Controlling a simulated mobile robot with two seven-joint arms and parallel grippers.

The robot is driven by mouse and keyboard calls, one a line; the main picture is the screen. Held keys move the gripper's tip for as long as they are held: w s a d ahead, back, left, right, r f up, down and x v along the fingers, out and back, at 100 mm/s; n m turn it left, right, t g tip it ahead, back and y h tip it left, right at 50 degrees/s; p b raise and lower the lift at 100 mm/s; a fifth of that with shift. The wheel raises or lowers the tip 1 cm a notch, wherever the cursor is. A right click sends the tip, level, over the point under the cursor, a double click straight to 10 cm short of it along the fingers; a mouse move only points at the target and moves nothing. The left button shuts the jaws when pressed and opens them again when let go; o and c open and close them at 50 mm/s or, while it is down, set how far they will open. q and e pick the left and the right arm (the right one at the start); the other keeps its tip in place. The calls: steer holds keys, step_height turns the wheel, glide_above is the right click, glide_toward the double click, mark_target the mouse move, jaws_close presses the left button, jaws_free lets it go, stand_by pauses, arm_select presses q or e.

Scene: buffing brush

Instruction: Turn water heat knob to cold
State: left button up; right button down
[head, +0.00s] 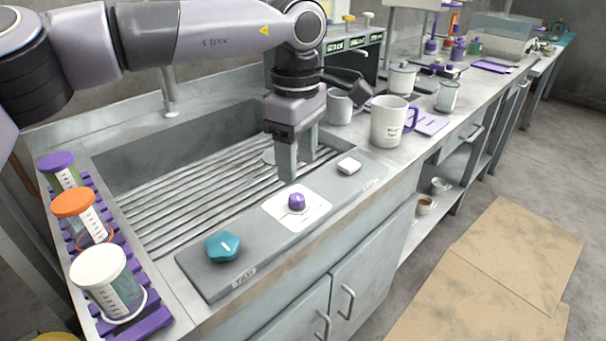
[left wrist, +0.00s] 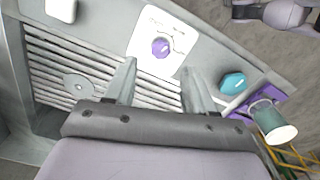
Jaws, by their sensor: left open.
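A purple knob (head: 297,201) sits on a white marked plate (head: 314,216) on the sink's front ledge. The purple knob also shows in the left wrist view (left wrist: 160,47), ahead of the fingers. A teal knob (head: 223,246) sits to its left on the same ledge, and it shows in the left wrist view (left wrist: 233,83). Which knob sets the water heat I cannot read. My left gripper (head: 299,166) points down over the sink's front edge, just behind the purple knob. Its fingers (left wrist: 159,72) are apart and empty, not touching either knob. My right gripper is not in view.
The ribbed sink basin (head: 170,207) lies behind the ledge. A small white block (head: 349,166) and a large mug (head: 389,122) stand to the right. Lidded jars, one with a white lid (head: 98,264), stand in a purple rack at the left. Space above the knobs is clear.

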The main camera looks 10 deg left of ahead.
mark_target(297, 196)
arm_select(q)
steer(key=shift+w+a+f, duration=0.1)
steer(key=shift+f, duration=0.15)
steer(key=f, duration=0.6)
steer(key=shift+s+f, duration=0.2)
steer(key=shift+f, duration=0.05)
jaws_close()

----------------

*Exercise task:* Except for the pictures, give all the material above again verbatim.

*Completed exercise:*
Controlling a simulated mobile robot with two seven-joint arms and parallel grippers.

The robot is driven by mouse and keyboard calls, one a line; the main picture is the screen. Held keys move the gripper's tip for as long as they are held: w s a d ahead, back, left, right, r f up, down and x v along the fingers, out and back, at 100 mm/s; n m turn it left, right, t g tip it ahead, back and y h tip it left, right at 50 degrees/s; p b raise and lower the lift at 100 mm/s; a fifth of that with shift. The wheel raises or lowers the tip 1 cm a notch, wherever the cursor is. A right click sends the tip, level, over the point under the cursor, a double click straight to 10 cm short of it along the fingers; a mouse move only points at the target and moves nothing. The left button shuts the jaws when pressed and opens them again when let go; o and c open and close them at 50 mm/s or, while it is down, set how far they will open. q and e pick the left and the right arm (the right one at the start); the other keeps its tip in place. The calls: steer holds keys, step_height turns the wheel, glide_above is the right click, glide_toward the double click, mark_target the mouse move, jaws_close presses the left button, jaws_free lets it go, stand_by pauses, arm_select presses q or e.

Scene: buffing brush

Instruction: Turn water heat knob to cold
State: left button up; right button down
[head, +0.00s] 
[left wrist, +0.00s] 
Jaws, by their sensor: left open.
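A purple knob (head: 297,201) sits on a white marked plate (head: 314,216) on the sink's front ledge. The purple knob also shows in the left wrist view (left wrist: 160,47), ahead of the fingers. A teal knob (head: 223,246) sits to its left on the same ledge, and it shows in the left wrist view (left wrist: 233,83). Which knob sets the water heat I cannot read. My left gripper (head: 299,166) points down over the sink's front edge, just behind the purple knob. Its fingers (left wrist: 159,72) are apart and empty, not touching either knob. My right gripper is not in view.
The ribbed sink basin (head: 170,207) lies behind the ledge. A small white block (head: 349,166) and a large mug (head: 389,122) stand to the right. Lidded jars, one with a white lid (head: 98,264), stand in a purple rack at the left. Space above the knobs is clear.

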The main camera looks 10 deg left of ahead.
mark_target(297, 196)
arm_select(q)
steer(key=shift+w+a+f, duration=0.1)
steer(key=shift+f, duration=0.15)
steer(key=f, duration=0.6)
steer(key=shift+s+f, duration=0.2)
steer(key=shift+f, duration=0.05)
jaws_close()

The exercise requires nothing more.